I am aware of those two buttons, and Ctrl+F is what I did to check on specific images. However, as explained in my post, the ability to sort a dataset by filename is a very useful feature to have for general-purpose dataset operations. The goal of this platform is to streamline the workflow, and as a user, the ability to sort by filename is one that achieves this goal.
Your colleague Joseph supported this idea too.
Thanks for posting. This is definitely on the radar! Right now we don’t have a great way to do it behind the scenes, unfortunately. But we are working on adding infra to support it.
Could you describe further what use-cases this would unlock for you?
Thanks for considering it.
Here is a description of a potential use case. For example, if I label images with datetime format (YYYY-mm-ddTHHMMSS.jpg), it would be very difficult to cycle through the latest images using the current system. Let’s say I need to correct the annotations of the latest batch of images (latest datetimes), the ability to sort by filename would just allow me to seamlessly cycle through the new images using the left and right arrow keys (something not possible at all with how the dataset is ordered now). In fact, how are the images sorted currently as it seems very random?
I guess I was hoping to get one or two more levels of abstraction. Let’s say you had them in that order and were flipping through them, what would you be hoping to do/see/understand? And let’s say you gleaned that information from the images you saw in that order, what action would you take based on it?
For all intents and purposes you can consider them randomly sorted. They’re sorted on the backend in an opaque way that makes our database and compute infrastructure scale better.
The following is my point of view for why sorting is needed:
I am hoping to correct annotations of new images based on the current state of the model. Now it is not possible because the new images with predicted bounding boxes gets mixed in randomly with the existing dataset.
See and understand:
I would like to be able to see if there are any data drift or concept drift as I add new data to the dataset, something which is highly stressed in Deeplearning.ai MLOps course. Being able to order the dataset by datetime (or by filename which contains datetime) would enable this to some extent.
Let’s say we do see an obvious change in the new batch of data compared to the existing dataset. Then, we would want to review the data collection steps/ equipment to understand what has changed or decide whether new labels need to be added or the scope of the dataset needs to be redefined.
Hope that answers your question as to why the ability to sort would be so useful.
Super helpful. Thank you for providing that additional context.
I’m discussing with the product team to make sure this is captured in the features we’re currently working on.
annotations of new images based on the current state of the model
Are these images and annotations you’re adding via the web interface or via the API?
Great I look forward to hearing the update!
These images and annotations are currently being added via the web interface (in the upload page of my workspace).
Got it. One workaround for now is looking at the “dataset” column on the Annotate tab which keeps images grouped by job.

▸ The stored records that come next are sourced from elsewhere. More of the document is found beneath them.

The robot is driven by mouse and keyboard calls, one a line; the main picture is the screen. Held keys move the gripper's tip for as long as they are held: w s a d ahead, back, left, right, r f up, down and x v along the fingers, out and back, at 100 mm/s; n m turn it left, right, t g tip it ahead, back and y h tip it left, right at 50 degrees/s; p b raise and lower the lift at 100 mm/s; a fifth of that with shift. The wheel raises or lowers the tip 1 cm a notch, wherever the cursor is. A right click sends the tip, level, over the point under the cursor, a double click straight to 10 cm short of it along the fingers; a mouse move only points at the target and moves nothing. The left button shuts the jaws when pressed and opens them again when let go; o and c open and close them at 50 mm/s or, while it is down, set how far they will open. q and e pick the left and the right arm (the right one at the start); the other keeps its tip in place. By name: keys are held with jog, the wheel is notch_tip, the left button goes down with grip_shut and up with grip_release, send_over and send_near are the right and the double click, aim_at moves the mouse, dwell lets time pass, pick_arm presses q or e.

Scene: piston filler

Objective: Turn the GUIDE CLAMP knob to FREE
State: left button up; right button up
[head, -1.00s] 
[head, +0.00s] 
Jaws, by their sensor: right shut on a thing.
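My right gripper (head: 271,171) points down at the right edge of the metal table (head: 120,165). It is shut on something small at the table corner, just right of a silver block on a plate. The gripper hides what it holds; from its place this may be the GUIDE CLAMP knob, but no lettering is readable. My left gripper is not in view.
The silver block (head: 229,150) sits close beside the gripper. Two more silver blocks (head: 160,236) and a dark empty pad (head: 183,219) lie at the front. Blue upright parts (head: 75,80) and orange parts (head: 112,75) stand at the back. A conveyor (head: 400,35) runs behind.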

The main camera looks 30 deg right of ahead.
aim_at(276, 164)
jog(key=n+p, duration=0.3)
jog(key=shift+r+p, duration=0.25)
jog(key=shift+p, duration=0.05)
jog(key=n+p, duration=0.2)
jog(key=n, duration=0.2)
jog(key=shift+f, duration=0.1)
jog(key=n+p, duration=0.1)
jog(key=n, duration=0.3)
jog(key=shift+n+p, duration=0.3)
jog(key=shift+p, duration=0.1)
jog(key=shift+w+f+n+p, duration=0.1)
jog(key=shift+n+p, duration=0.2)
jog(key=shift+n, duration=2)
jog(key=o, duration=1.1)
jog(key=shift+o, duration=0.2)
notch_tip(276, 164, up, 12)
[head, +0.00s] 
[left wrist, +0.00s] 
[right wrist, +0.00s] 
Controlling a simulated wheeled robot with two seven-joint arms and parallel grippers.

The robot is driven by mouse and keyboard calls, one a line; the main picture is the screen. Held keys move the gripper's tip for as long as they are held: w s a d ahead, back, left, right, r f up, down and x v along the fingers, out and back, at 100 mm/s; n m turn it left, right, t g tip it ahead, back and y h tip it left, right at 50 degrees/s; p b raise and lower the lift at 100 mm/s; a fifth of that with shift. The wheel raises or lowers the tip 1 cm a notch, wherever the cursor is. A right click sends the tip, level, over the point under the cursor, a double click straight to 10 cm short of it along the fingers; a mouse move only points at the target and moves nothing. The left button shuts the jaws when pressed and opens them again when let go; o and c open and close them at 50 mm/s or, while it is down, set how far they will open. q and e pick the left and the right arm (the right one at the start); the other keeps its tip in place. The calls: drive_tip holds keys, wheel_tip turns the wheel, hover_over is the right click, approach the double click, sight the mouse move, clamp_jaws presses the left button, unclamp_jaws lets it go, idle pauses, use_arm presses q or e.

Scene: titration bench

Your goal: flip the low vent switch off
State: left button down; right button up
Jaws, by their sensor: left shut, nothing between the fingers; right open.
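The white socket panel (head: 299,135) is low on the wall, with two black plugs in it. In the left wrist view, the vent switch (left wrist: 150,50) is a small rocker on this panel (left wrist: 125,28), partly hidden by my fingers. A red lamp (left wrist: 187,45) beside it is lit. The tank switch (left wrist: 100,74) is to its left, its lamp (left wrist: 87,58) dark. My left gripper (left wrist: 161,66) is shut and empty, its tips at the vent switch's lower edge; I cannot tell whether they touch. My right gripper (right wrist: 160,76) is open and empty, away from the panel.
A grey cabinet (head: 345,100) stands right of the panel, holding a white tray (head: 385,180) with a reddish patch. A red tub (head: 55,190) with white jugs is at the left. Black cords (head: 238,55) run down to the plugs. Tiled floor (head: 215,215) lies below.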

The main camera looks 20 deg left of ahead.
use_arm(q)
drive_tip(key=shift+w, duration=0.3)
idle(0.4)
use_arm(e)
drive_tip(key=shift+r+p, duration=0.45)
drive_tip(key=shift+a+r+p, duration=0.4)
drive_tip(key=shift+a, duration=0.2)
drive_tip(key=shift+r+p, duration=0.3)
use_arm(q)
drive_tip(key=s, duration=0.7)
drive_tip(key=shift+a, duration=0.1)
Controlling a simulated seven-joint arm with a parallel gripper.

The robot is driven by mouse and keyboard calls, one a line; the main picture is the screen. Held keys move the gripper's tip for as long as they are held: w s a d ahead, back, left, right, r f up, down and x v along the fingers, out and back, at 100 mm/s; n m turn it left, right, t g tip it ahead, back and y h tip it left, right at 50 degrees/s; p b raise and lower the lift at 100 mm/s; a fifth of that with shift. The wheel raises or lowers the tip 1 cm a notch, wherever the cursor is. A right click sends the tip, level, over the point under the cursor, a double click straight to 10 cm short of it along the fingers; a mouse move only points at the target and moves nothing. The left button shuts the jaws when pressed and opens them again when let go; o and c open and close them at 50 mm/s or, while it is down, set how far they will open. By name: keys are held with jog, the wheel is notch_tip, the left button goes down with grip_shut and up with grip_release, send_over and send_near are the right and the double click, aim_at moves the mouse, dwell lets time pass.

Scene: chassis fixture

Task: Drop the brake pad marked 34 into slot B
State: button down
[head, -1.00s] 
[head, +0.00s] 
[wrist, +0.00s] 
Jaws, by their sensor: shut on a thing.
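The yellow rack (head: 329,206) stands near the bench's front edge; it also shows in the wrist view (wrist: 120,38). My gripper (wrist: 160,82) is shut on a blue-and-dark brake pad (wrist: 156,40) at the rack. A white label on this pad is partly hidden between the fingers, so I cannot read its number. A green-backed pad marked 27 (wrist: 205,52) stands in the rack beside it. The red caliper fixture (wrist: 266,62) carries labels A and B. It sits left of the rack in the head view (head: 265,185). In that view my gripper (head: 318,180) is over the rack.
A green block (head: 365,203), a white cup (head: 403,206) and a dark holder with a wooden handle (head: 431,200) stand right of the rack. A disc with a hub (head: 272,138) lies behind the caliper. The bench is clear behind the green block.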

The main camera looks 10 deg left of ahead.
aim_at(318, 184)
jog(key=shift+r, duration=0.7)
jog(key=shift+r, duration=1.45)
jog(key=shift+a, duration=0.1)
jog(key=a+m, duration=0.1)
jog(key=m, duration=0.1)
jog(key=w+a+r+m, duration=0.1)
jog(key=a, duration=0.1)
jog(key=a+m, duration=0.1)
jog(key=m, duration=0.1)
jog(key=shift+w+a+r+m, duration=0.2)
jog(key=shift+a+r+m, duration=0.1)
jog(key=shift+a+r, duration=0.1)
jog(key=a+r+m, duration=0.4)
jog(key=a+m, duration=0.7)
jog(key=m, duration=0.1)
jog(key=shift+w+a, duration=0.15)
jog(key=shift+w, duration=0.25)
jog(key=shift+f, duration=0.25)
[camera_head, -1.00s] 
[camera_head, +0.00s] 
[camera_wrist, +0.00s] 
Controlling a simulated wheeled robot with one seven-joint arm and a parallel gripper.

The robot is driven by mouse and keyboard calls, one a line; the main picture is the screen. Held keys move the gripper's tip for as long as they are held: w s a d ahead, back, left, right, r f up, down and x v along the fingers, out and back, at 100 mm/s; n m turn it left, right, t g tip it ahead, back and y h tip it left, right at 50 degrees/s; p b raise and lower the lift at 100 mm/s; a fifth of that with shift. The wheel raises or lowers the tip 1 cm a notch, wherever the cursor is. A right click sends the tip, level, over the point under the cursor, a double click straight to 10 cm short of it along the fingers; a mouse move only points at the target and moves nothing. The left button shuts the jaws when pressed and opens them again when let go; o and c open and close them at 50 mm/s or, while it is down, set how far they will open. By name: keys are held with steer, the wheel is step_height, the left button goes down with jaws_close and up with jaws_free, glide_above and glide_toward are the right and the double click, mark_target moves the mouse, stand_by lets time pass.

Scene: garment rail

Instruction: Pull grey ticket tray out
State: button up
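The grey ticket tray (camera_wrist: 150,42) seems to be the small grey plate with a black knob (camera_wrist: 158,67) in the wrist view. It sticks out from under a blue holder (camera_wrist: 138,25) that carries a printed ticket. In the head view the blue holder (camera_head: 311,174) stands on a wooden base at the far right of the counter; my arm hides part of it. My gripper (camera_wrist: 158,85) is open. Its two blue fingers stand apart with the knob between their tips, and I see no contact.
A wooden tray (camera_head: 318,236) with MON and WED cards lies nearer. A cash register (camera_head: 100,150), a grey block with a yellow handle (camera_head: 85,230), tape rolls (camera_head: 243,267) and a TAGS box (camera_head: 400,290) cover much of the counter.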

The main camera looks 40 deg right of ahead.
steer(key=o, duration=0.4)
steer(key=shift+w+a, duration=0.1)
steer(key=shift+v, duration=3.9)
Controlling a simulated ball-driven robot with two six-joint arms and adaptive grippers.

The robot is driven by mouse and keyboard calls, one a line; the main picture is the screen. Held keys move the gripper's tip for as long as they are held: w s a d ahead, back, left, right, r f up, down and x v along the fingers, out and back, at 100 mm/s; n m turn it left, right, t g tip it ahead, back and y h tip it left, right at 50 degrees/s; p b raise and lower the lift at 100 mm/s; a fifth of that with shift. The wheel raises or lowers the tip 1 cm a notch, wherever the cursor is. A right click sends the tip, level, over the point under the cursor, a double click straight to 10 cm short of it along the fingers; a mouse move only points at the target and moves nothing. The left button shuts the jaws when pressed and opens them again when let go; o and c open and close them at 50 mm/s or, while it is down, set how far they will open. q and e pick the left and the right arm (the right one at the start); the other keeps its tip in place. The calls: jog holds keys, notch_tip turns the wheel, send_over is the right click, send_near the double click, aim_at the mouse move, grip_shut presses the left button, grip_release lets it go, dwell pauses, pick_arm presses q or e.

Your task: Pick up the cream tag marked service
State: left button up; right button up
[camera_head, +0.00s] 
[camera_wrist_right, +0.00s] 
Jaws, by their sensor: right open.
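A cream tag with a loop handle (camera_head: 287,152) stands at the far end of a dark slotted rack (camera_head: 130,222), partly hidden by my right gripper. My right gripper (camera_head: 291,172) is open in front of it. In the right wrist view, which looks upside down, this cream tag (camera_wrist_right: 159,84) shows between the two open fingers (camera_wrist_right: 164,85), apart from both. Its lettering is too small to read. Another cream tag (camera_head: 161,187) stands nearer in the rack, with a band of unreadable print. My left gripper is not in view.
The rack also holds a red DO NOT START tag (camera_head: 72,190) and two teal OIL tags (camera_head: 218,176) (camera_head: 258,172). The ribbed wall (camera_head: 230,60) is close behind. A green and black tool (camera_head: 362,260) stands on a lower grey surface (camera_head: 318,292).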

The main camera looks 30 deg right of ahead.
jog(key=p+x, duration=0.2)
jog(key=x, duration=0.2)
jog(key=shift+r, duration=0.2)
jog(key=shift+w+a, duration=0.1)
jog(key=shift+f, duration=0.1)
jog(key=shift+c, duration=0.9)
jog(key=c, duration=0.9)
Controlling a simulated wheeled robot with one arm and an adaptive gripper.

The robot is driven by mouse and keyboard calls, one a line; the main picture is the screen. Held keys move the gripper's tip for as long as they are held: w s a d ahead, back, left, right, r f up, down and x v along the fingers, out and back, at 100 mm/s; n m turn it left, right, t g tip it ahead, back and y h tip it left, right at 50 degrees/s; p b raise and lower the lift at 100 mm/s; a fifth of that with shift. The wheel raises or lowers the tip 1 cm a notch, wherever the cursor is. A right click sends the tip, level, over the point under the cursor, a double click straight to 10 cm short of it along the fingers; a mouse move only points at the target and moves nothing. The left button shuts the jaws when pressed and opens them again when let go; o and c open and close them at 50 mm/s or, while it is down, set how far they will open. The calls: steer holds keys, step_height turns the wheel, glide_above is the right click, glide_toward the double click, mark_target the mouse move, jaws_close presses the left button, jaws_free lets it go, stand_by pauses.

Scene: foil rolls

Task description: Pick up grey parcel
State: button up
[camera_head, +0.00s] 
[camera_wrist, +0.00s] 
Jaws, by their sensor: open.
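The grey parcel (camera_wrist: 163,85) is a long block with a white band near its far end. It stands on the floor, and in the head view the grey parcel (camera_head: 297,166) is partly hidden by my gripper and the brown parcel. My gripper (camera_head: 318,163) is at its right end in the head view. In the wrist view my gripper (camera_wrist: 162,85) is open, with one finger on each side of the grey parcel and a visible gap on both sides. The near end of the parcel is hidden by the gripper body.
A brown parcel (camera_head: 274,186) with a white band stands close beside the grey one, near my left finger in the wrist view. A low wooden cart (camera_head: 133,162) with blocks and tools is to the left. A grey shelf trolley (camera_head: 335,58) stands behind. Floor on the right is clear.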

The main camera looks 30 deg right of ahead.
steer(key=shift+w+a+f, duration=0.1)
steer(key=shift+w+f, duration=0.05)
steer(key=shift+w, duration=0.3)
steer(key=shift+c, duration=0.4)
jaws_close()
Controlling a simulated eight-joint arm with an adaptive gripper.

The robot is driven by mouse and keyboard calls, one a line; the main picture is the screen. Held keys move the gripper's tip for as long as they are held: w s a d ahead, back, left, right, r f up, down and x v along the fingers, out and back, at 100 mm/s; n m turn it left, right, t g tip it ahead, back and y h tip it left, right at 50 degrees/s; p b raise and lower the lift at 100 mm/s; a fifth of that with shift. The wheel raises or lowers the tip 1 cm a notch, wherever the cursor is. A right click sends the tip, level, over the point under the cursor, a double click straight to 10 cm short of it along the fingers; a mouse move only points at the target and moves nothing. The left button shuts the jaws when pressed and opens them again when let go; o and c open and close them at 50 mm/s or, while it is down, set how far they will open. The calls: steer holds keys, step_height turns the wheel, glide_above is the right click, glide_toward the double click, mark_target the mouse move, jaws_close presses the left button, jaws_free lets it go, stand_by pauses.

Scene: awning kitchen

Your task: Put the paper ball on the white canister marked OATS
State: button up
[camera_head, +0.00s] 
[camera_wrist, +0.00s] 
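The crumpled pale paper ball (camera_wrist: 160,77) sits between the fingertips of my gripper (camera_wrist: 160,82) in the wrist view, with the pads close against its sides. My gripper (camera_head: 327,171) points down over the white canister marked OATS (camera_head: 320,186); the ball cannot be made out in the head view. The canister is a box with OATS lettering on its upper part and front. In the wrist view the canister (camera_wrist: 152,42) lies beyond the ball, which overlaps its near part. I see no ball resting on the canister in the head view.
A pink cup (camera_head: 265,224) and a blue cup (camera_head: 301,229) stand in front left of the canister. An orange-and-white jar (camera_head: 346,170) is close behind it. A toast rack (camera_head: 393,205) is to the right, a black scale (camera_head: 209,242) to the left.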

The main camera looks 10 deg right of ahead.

Not ideal but should hopefully give you slightly better grouping ability than looking at the whole dataset together.
Thanks Brad! So the problem with uploading new images with annotations is that they are not being treated as a new job. If they are unannotated then it is a new job. So I actually have no way of editing the labels of the new batch of data separately. This is what I experienced when I clicked ‘Add Images’. It just adds the new data to the current labelled dataset. Please correct me if I’m doing something wrong.
It should actually create a job behind the scenes that groups those images together. You can give it a name during the upload process if it helps keep things organized (by default it’s the timestamp you uploaded at).